- [WHAT TO DO]:
Reproduce the listing below exactly, beginning with its first line and ending with the line that holds "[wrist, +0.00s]"; pictures are not part of the copy.

- [INPUT DATA]:
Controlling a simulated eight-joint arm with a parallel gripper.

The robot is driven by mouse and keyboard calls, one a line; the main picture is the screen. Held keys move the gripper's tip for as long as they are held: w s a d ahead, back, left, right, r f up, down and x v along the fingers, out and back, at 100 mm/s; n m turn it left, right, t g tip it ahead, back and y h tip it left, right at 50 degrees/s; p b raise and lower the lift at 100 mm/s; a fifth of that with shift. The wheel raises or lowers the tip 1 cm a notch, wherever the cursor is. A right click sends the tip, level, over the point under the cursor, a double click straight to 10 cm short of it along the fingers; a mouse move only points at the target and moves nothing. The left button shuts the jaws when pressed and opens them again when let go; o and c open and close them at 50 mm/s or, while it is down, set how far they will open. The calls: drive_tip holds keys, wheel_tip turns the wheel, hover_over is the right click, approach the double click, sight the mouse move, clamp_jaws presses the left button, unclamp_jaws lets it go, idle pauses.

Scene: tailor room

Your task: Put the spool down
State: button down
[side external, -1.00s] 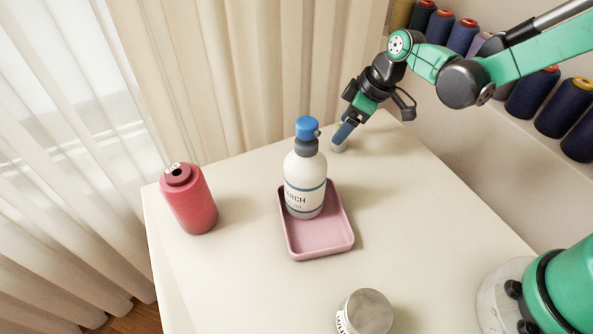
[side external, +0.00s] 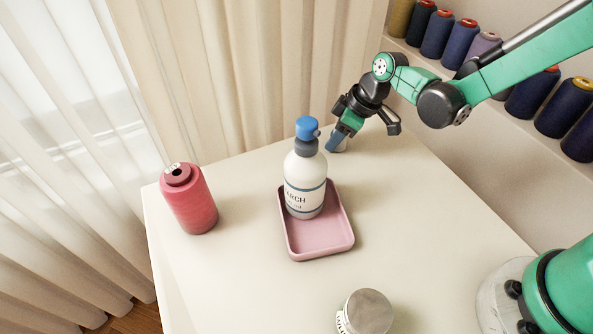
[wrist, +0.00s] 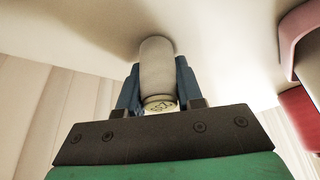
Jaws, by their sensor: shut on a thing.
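The spool (wrist: 157,66) is a small pale grey cylinder with a cream end face. In the wrist view it sits between the two blue fingers of my gripper (wrist: 155,88), which are shut on it. In the side view my gripper (side external: 335,143) is low over the far corner of the table, and only a small part of the spool (side external: 341,146) shows beside the fingers. In the wrist view the spool's far end is close to the table surface (wrist: 90,45); I cannot tell whether it touches.
A white bottle (side external: 305,185) with a blue cap stands in a pink tray (side external: 320,250). A red thread cone (side external: 190,205) stands at the left, and a lidded jar (side external: 368,313) at the front. The table right of the tray is clear. Several thread cones line a shelf (side external: 520,130).

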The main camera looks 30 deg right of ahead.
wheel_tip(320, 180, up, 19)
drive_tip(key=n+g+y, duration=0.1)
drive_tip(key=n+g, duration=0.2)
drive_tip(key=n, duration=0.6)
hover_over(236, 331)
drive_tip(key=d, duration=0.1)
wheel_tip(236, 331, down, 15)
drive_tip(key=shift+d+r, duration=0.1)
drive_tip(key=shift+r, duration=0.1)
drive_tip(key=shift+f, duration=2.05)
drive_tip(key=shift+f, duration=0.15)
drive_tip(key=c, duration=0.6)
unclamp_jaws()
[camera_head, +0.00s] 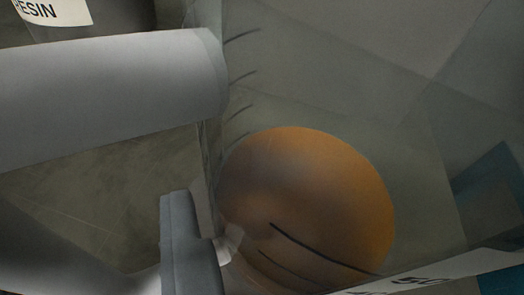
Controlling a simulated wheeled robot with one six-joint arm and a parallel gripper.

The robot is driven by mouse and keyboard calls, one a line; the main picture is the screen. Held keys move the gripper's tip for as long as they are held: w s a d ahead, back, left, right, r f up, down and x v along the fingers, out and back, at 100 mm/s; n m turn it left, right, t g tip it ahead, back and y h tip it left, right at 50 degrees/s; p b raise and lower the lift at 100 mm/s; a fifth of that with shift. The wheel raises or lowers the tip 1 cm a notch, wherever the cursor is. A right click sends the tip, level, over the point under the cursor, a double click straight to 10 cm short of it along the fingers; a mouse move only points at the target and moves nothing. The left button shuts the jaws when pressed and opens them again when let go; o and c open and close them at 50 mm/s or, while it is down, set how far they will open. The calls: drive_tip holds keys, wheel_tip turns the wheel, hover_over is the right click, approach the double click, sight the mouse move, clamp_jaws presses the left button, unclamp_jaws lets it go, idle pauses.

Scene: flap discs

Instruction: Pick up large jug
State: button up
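The large jug (340,100) is clear, with dark measuring marks on its wall, and fills the middle and right of the view. A round orange patch (305,195) shows in its lower part; I cannot tell whether it is liquid or the base. A thick pale grey cylinder (110,95) comes in from the left and ends against or just before the jug's left wall; I cannot tell what it belongs to. A grey block, seemingly part of my gripper (190,245), is close beside the jug's lower left wall. Its other finger is not clearly visible, and contact is unclear.
A dark container with a white label reading "ESIN" (50,10) stands at the upper left. Tiled grey-green floor (130,180) shows at the left. A dark teal shape (490,185) is at the right edge.

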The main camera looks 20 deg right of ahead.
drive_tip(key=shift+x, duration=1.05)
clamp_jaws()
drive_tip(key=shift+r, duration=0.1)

- [RESULT FOR THIS EXERCISE]:
Controlling a simulated eight-joint arm with a parallel gripper.

The robot is driven by mouse and keyboard calls, one a line; the main picture is the screen. Held keys move the gripper's tip for as long as they are held: w s a d ahead, back, left, right, r f up, down and x v along the fingers, out and back, at 100 mm/s; n m turn it left, right, t g tip it ahead, back and y h tip it left, right at 50 degrees/s; p b raise and lower the lift at 100 mm/s; a fifth of that with shift. The wheel raises or lowers the tip 1 cm a notch, wherever the cursor is. A right click sends the tip, level, over the point under the cursor, a double click straight to 10 cm short of it along the fingers; a mouse move only points at the target and moves nothing. The left button shuts the jaws when pressed and opens them again when let go; o and c open and close them at 50 mm/s or, while it is down, set how far they will open. The calls: drive_tip holds keys, wheel_tip turns the wheel, hover_over is the right click, approach the double click, sight the mouse move, clamp_jaws presses the left button, unclamp_jaws lets it go, idle pauses.

Scene: tailor room

Your task: Put the spool down
State: button down
[side external, -1.00s] 
[side external, +0.00s] 
[wrist, +0.00s] 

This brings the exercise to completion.